* _Exercise aim_
Below are some records. Count the lines with "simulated" in them and give nothing but the total.

* _Material to process_
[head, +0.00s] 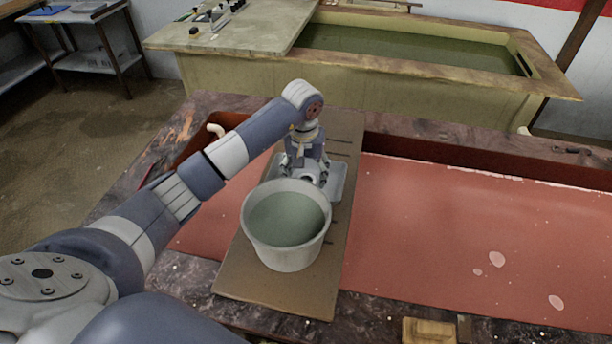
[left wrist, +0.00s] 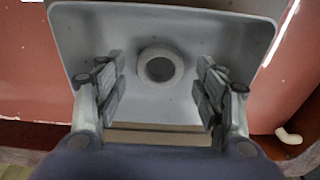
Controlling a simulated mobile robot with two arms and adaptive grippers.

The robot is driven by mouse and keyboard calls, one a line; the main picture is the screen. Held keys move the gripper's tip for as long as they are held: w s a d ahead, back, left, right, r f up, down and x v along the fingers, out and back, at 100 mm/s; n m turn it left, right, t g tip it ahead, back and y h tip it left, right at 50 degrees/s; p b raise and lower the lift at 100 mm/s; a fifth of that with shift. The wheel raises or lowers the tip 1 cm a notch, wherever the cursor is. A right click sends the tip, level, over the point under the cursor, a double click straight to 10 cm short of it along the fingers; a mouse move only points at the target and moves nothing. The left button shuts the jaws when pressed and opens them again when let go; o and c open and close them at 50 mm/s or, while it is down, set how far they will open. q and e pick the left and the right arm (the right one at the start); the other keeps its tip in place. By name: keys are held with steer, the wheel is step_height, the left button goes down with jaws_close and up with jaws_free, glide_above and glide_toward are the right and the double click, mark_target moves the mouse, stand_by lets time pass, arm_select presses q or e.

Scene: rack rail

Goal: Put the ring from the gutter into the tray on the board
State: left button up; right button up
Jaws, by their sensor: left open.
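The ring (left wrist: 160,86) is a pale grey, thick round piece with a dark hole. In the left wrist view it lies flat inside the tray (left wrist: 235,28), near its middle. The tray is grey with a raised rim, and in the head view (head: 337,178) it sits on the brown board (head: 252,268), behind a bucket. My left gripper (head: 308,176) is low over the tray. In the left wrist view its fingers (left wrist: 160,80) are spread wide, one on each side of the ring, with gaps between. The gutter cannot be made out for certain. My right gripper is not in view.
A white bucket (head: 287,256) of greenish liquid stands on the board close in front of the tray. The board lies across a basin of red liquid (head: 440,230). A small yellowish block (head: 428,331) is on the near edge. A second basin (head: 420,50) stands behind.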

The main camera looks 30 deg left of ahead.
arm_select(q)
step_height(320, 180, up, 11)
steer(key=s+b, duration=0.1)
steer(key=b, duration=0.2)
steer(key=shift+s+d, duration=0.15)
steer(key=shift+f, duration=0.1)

...

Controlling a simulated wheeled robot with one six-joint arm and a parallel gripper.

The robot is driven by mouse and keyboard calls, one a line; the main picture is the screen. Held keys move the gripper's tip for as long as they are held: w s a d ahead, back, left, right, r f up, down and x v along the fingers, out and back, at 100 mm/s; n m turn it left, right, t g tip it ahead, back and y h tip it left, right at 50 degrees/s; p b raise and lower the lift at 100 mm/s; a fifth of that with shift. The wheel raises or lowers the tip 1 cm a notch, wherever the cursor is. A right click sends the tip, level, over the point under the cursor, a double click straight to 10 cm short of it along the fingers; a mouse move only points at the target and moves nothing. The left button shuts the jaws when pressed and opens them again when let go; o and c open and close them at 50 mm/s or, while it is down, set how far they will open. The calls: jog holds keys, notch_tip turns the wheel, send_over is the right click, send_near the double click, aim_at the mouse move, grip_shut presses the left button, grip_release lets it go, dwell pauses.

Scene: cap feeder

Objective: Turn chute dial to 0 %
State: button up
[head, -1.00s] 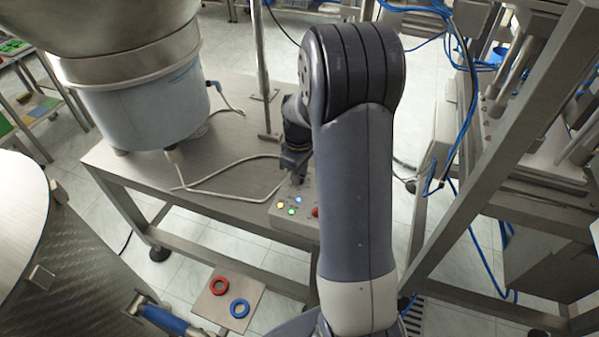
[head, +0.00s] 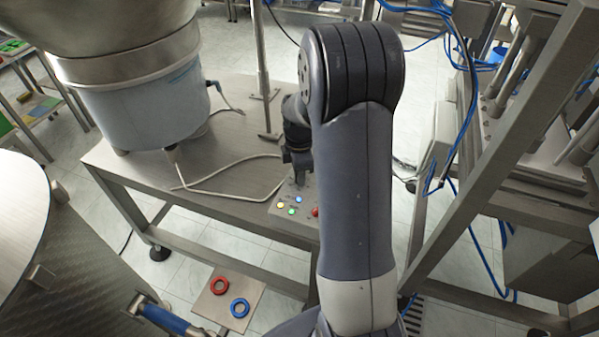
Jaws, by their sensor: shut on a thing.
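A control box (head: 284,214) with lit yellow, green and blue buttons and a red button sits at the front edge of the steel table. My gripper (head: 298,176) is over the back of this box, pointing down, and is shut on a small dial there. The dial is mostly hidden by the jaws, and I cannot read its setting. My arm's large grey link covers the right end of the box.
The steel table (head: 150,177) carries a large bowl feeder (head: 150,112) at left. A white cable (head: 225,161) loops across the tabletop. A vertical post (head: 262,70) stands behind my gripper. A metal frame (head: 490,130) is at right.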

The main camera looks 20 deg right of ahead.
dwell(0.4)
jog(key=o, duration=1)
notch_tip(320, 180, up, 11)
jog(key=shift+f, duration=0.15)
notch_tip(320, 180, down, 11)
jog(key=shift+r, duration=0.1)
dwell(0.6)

* _Reply_
2